--- Begin INPUT ---
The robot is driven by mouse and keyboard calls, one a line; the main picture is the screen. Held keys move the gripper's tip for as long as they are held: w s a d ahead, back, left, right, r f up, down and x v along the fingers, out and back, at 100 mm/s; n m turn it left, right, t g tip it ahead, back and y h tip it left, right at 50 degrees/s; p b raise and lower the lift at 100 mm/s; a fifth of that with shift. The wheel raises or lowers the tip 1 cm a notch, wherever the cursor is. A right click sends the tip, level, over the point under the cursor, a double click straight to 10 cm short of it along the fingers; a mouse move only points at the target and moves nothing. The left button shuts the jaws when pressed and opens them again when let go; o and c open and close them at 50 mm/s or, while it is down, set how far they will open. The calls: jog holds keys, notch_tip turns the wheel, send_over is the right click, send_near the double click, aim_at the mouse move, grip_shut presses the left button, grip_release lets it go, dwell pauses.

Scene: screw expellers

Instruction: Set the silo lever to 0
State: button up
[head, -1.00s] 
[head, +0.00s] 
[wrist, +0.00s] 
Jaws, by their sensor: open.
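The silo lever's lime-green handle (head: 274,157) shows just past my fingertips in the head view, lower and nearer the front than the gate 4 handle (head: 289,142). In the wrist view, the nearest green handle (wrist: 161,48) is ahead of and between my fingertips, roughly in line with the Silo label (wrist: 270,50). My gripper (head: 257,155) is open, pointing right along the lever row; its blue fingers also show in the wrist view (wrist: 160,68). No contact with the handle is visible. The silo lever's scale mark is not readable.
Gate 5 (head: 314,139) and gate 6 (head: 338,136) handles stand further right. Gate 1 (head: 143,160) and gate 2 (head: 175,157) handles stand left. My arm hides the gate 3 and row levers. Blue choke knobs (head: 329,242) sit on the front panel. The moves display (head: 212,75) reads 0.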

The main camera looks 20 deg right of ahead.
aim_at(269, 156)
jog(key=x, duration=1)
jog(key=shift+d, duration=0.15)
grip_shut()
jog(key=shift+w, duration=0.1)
--- End INPUT ---
--- Begin INPUT ---
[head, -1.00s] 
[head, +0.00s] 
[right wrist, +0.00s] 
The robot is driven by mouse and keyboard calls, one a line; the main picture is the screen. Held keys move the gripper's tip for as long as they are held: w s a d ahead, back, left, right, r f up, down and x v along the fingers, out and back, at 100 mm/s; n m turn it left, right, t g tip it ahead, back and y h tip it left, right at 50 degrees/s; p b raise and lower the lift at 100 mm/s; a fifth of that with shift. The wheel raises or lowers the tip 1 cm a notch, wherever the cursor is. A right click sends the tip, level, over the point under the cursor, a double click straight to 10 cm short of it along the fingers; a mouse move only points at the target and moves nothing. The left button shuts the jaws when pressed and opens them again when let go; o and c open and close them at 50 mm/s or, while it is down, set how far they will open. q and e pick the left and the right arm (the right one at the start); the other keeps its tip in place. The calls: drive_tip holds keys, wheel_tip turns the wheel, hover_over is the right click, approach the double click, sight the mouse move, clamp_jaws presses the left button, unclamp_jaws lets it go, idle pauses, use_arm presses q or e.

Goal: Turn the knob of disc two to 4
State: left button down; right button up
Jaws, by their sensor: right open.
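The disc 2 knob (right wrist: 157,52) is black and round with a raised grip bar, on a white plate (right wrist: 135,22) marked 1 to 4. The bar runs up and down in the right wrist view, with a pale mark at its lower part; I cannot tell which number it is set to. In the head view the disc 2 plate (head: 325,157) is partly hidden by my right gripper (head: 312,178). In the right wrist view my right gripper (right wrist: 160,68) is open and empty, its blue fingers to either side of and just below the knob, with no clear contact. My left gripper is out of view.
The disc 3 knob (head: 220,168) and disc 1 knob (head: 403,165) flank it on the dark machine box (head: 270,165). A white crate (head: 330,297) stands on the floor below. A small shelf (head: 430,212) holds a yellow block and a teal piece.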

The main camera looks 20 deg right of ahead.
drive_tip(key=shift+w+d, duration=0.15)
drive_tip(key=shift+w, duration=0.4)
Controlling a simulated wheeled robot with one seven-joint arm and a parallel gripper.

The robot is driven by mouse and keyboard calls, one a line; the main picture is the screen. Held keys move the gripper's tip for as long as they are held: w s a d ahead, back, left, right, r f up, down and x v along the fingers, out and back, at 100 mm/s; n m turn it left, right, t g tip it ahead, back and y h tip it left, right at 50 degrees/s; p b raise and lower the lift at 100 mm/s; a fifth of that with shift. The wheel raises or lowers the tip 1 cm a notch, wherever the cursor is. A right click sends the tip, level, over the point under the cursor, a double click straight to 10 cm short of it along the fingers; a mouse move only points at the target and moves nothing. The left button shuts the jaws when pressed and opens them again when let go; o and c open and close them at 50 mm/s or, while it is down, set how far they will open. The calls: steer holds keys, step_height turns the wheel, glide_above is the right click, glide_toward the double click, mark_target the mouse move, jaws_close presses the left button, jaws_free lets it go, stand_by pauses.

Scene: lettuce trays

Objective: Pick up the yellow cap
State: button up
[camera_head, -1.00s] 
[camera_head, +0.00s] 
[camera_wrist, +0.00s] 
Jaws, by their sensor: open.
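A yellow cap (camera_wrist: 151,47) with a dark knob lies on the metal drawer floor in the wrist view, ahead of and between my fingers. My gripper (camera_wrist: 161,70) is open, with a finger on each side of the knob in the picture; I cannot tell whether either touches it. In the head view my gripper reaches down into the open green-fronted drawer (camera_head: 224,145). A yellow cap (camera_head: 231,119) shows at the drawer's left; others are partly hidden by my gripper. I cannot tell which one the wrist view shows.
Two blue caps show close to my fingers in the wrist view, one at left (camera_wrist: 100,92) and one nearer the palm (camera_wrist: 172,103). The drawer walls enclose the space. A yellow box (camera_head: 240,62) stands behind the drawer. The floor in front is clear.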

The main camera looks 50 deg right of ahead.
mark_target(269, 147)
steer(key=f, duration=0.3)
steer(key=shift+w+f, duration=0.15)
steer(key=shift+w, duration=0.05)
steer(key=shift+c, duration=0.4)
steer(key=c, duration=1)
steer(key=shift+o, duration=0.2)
--- End INPUT ---
--- Begin INPUT ---
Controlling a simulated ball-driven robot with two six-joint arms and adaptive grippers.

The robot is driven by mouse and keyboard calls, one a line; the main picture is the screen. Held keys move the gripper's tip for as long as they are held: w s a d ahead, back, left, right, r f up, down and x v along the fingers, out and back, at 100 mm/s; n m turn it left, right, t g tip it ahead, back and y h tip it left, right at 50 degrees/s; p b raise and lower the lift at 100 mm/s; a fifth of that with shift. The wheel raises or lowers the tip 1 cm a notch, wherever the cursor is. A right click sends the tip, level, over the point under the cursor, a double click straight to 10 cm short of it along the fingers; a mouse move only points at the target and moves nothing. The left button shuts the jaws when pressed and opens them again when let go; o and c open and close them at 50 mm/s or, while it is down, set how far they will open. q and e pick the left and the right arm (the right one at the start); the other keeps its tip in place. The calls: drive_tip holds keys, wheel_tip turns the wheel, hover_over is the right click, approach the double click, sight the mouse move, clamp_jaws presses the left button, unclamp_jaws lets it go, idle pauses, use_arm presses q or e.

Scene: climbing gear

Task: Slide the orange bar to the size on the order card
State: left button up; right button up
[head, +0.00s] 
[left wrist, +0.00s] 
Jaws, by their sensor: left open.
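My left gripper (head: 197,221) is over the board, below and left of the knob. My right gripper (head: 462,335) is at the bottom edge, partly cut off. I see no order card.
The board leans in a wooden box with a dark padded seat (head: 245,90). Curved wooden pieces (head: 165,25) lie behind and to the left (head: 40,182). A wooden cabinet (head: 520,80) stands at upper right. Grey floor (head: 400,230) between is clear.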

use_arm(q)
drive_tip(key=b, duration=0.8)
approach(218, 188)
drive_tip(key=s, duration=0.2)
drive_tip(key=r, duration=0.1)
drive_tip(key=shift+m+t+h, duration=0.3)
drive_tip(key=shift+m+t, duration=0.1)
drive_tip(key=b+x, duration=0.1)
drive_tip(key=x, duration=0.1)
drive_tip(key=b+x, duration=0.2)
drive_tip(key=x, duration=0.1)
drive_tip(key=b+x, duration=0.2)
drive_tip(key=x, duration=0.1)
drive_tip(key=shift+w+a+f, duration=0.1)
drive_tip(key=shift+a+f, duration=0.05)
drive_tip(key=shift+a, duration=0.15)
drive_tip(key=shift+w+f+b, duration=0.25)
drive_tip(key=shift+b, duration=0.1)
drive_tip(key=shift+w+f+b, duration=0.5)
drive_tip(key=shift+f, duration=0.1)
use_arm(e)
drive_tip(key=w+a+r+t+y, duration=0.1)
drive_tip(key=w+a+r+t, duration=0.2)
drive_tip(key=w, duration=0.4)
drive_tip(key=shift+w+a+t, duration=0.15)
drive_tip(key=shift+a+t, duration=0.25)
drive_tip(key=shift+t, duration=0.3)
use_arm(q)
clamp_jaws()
--- End INPUT ---
* SHORT PROBLEM *
From the records above, pull out each line that has "State".

* OUTPUT FOR THIS TASK *
State: button up
State: left button down; right button up
State: button up
State: left button up; right button up

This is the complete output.